We’re moving closer to a world in which acceptance is the norm. This kind of social change, considered old news in some parts of the country, is still often divisive around here. But it doesn’t have to be. We’re all finding our way forward, and things will go better if we can manage to do it together. In the wake of the disastrous “Religious Freedom Restoration Act” episode here in Indiana earlier this year, we have an opportunity to demonstrate how a traditional, religious state like ours can move forward.

Like most people, I would like to get married one day and eventually raise a family. I hope that when my children are old enough to understand politics, they will be puzzled that someone like me revealing he is gay was ever considered to be newsworthy. By then, all the relevant laws and court decisions will be seen as steps along the path to equality. But the true compass that will have guided us there will be the basic regard and concern that we have for one another as fellow human beings — based not on categories of politics, orientation, background, status or creed, but on our shared knowledge that the greatest thing any of us has to offer is love.
Towleroad notes these other things about Buttigrieg:
According to his Facebook page, Buttigieg is a reserve officer in the Navy, and a graduate of both Harvard and Oxford universities.

IndyStar.com reports that Buttigieg, a Democrat, is in his first term and faces re-election this year.

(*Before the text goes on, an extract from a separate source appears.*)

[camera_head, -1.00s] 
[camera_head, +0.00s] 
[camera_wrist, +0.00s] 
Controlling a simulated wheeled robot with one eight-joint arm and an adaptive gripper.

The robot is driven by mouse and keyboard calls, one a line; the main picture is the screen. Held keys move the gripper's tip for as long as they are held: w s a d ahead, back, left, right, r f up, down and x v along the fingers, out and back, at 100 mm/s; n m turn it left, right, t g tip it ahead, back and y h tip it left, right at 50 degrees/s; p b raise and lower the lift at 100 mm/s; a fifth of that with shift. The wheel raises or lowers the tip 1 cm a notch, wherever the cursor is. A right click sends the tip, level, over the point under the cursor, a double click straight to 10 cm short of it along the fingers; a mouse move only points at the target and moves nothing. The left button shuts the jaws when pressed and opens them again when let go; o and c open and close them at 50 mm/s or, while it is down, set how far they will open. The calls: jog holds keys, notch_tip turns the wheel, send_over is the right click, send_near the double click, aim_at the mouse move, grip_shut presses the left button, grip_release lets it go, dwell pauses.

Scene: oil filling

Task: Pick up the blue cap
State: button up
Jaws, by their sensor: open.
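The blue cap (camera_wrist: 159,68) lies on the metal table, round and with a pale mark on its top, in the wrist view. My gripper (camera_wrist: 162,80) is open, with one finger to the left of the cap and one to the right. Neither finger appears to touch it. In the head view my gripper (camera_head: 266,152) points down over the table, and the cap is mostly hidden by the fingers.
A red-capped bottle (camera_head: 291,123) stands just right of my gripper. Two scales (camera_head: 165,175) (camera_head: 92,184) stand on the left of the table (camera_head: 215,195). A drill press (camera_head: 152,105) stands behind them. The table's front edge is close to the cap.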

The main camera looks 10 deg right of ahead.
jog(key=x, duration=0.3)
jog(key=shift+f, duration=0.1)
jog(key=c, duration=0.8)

Response to Buttigieg's essay on social media has been overwhelmingly positive .
Yes, coming out is terrifying, especially for us older gays, and can be fraught with upheaval.  My divorce was a nightmare and I was wiped out financially for a time.  But I cannot stress how wonderful it is to just be who I am.  No more hiding, no more self-loathing, no more secrets and feeling like an actor on a stage.  If people cannot accept you for who you are, then you are better off not having them in your life be they family members or those you thought were friends.  And remember, if they cannot accept you, it ultimately is because of their selfishness and their refusal to rethink matters and/or let go of ridiculous myths and fairy tales.  Kudos to Buttigrieg.